Inheritance Tax

How a Will could save you Tax

Inheritance tax at 40% is payable on your Estate after your death, if the Estate is worth more than the £325,000 2009/10 threshold after debts have been paid. This tax must be paid before your named beneficiaries receive their share.

This threshold may seem high and you may think that your Estate cannot possibly be worth that, but you’d be surprised! Your Estate is the total value of your house and contents, car, savings, investments, jewellery, works of art and antiques, etc, less mortgage and other debts. A large number of people in the UK who would never class themselves as rich have belatedly realised that part of their Estate will be liable to inheritance tax at 40p in the Pound.

Download and fill out our simple Assets and liabilities checklist to help you find the true value of your Estate, available in PDF (68KB), Word .doc (296KB) or Excel .xls (25KB).

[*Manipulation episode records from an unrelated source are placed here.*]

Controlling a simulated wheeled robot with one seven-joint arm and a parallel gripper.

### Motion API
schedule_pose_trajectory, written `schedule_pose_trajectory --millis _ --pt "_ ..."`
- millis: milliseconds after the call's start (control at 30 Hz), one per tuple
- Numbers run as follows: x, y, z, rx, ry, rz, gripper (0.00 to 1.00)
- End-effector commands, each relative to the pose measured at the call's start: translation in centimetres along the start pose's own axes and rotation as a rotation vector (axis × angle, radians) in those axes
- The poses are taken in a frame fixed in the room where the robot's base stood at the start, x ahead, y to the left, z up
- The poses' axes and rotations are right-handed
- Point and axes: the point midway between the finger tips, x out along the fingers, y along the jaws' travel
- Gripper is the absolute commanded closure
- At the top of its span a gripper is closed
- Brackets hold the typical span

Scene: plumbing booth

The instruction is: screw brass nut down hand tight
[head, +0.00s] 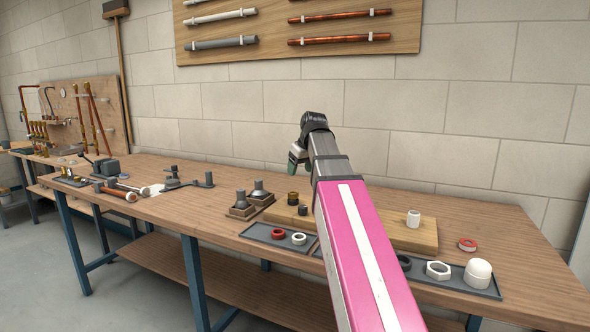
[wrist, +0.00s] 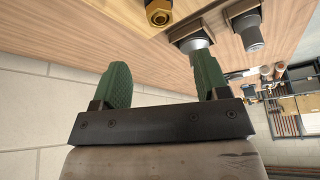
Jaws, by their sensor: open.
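The brass nut (wrist: 158,14) shows at the top edge of the wrist view, a gold hexagon around a dark centre, partly cut off by the frame. In the head view, a small dark brass-coloured fitting (head: 292,198) stands on the wooden board (head: 420,238); I cannot tell its nut apart there. My gripper (wrist: 162,75) has two green fingers spread wide with nothing between them. The nut is beyond the fingertips, apart from them. In the head view my gripper (head: 296,160) is above the bench, behind the fitting, and partly hidden by my arm.
Two grey fittings on wooden blocks (head: 241,210) stand left of the board. A tray (head: 262,234) with red and white rings lies in front. A white fitting (head: 413,219), a red ring (head: 467,244) and a white cap (head: 478,272) are at right. The wall is close behind.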

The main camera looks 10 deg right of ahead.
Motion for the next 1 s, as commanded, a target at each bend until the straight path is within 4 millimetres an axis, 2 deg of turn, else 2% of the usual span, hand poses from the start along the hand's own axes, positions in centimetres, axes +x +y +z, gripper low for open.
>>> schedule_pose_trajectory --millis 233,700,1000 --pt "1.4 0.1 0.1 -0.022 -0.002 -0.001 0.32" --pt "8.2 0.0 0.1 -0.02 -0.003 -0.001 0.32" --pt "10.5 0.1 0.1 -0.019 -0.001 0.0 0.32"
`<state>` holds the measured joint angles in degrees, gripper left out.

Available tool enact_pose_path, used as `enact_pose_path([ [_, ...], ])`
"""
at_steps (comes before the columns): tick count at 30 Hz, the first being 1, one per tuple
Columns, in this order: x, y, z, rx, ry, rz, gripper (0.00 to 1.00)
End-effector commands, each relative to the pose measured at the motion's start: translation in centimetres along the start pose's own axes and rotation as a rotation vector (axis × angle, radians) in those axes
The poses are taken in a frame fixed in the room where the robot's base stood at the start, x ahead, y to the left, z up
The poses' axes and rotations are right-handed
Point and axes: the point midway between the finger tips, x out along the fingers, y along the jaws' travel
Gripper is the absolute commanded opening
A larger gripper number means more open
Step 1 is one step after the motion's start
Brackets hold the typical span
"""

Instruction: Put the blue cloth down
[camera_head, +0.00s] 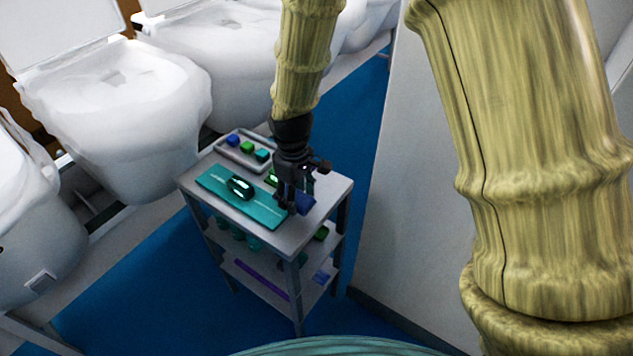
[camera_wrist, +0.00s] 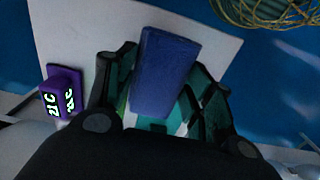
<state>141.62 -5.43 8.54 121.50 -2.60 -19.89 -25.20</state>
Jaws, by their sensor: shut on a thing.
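The blue cloth (camera_wrist: 165,75) is a small folded block between the fingers of my gripper (camera_wrist: 160,90) in the wrist view. My gripper is shut on it. In the head view my gripper (camera_head: 292,200) is over the right front part of the cart's top shelf (camera_head: 318,207), and the cloth (camera_head: 304,203) shows at its fingertips. The cloth is close to the shelf surface; I cannot tell whether it touches it.
A teal mat (camera_head: 262,213) with a dark device (camera_head: 240,187) lies left of my gripper. A grey tray (camera_head: 228,153) with blue, green and teal blocks is behind. A purple device with glowing digits (camera_wrist: 62,92) stands beside my gripper. White toilets (camera_head: 115,110) line the left; a wall stands right.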

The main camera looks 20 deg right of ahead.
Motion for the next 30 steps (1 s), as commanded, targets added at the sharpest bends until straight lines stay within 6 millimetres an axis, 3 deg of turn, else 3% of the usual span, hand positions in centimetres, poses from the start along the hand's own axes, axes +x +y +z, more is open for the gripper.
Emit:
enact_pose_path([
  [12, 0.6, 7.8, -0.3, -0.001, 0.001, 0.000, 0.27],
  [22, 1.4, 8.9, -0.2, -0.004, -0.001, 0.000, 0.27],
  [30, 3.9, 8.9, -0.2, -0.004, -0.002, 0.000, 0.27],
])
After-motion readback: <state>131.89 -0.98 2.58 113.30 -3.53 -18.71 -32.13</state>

Inheritance tax can be reduced or even avoided altogether if you plan well in advance. Your Solicitor will be able to advise on Estate Planning.

Leave your Estate to an ‘exempt beneficiary’, such as your spouse, registered civil partner or charity, and you may reduce or not have to pay the tax. Any gift left to a charity in your Will, including the CBA, is currently free of inheritance tax. Charitable gifts are deducted from your estate before your inheritance tax is calculated. If the exempt gift(s) brings the total value of your estate to below the tax threshold, your remaining estate will not be liable for inheritance tax.

Inheritance tax can dramatically reduce the value of an Estate, so in some instances charitable gifts can be made with little effect on the value of the estate left to other beneficiaries. Wouldn’t you rather your favourite charity receive a Gift than the Tax man takes a lump of your estate?